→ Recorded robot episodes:
***
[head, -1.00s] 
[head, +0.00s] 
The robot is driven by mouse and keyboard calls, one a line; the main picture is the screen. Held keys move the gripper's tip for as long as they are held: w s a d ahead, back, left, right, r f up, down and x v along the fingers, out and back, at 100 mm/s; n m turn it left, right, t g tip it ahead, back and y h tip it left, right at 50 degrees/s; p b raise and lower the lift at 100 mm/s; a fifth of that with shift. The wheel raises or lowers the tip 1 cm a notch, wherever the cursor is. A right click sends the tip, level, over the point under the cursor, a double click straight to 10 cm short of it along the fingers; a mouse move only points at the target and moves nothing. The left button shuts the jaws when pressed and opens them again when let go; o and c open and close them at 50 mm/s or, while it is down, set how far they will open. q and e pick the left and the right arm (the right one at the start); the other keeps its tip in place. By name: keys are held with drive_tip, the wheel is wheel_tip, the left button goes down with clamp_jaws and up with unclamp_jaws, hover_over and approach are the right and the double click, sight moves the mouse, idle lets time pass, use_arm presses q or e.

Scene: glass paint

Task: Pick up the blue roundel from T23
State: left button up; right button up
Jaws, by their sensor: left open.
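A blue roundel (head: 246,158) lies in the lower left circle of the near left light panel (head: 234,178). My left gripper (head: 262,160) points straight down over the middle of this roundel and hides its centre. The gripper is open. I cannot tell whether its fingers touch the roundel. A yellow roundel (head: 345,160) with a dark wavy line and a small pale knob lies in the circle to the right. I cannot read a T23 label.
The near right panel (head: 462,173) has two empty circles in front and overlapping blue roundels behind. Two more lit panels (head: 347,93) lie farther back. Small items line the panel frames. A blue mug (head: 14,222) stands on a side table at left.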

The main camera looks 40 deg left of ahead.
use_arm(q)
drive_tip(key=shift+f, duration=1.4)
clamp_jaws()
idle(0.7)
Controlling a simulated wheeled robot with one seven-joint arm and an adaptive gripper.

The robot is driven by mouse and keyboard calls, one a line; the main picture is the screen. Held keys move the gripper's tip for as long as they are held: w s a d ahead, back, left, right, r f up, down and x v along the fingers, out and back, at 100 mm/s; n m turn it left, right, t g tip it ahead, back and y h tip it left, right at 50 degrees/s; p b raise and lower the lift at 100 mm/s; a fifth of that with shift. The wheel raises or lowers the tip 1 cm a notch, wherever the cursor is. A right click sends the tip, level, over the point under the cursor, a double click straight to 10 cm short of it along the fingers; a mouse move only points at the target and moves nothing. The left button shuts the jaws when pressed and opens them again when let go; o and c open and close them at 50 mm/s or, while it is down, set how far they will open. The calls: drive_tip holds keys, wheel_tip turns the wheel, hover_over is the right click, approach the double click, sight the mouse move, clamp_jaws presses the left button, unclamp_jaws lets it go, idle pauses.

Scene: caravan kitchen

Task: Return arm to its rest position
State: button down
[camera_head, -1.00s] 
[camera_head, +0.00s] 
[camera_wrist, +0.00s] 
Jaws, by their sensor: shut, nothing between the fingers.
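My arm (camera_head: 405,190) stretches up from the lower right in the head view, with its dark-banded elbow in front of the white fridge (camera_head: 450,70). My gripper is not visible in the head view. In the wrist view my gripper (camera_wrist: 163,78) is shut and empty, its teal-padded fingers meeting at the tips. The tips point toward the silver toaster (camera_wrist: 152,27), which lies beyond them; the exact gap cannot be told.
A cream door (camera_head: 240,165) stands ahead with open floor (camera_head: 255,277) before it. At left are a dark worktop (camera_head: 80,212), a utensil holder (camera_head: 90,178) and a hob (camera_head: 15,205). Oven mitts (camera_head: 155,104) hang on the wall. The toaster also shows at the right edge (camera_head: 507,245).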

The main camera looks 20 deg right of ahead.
***
→ STATED PROBLEM:
Above are the records. Copy the lines beginning at the one that has "Controlling a simulated" and ending with the one that has "[camera_wrist, +0.00s]", unchanged.

→ OUTPUT OF THE EXERCISE:
Controlling a simulated wheeled robot with one seven-joint arm and an adaptive gripper.

The robot is driven by mouse and keyboard calls, one a line; the main picture is the screen. Held keys move the gripper's tip for as long as they are held: w s a d ahead, back, left, right, r f up, down and x v along the fingers, out and back, at 100 mm/s; n m turn it left, right, t g tip it ahead, back and y h tip it left, right at 50 degrees/s; p b raise and lower the lift at 100 mm/s; a fifth of that with shift. The wheel raises or lowers the tip 1 cm a notch, wherever the cursor is. A right click sends the tip, level, over the point under the cursor, a double click straight to 10 cm short of it along the fingers; a mouse move only points at the target and moves nothing. The left button shuts the jaws when pressed and opens them again when let go; o and c open and close them at 50 mm/s or, while it is down, set how far they will open. The calls: drive_tip holds keys, wheel_tip turns the wheel, hover_over is the right click, approach the double click, sight the mouse move, clamp_jaws presses the left button, unclamp_jaws lets it go, idle pauses.

Scene: caravan kitchen

Task: Return arm to its rest position
State: button down
[camera_head, -1.00s] 
[camera_head, +0.00s] 
[camera_wrist, +0.00s] 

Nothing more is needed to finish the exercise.